Naturally we would have to persuade enough people to switch, but wouldn't you consider swapping a big car for a Smart car if you were offered access to two or four exclusive highway lanes and to parking at 1/2 price if you worked downtown? Add to that a tax credit for making the swap, and you would have to be seriously in love with that big car to elect not to swap it for a Smart car platform.
BTW, an all-electric version of the Smart car will be produced by the 1st quarter of 2011 last I heard, and several manufacturers are copying the Smart car platform, so there will be choices and competition.
I favor addressing the congestion problem with more immediate measures as I suggest, and I believe that I can influence things in that direction. I further favor a longer-term plan to establish a 21st century people-mover that offers an attractive way to get around alternative to the automobile, one that is intended to convert people from cars for all or nearly all of their transportation needs.
If steel-on-steel is built, and what I am predicting comes to pass, I fervently hope that people will not forget which politicians pushed the rail project, and remember them at the polls.
As I said, I hope you will pass this along. The question has not come up in prior debates, at least the ones to which I have been invited, but I am sure people want to know. Creating a massive tangible monument to my name is meaningless to me, as is being remembered for anything. I am solely interested in using our resources wisely and creating real solutions to problems that also foster opportunities for the people of Hawaii and make all of our lives better in the long run. I believe what I am suggesting will direct more $ into the pockets of working people, and improve the quality of life in Hawaii.

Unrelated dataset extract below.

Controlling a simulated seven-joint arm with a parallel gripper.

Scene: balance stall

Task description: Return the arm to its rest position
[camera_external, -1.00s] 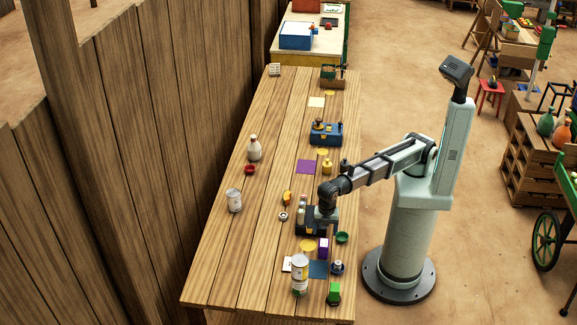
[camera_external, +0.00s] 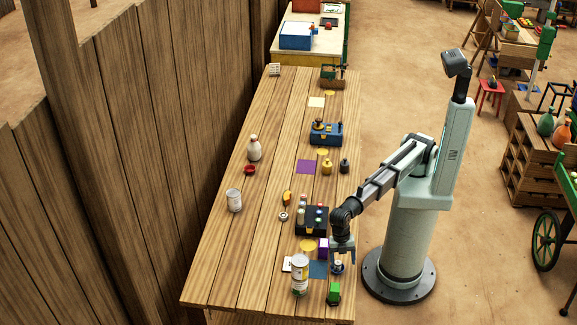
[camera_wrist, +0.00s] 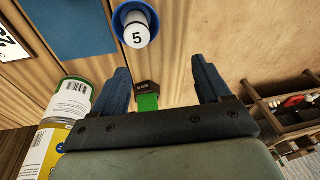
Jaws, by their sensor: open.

del Castillo is all wrong. Just to name one point, he never mentions the overwhelming bus ridership in the City, and the fact that transit is at least 10 years along on a steady slide into immobility. Maybe rail WON'T move many existing drivers out of their cars, but it WILL encourage existing transit riders to not buy MORE CARS--cars that will probably BREAKDOWN more often, incidentally-and make the road commute from 'Ewa MUCH SLOWER.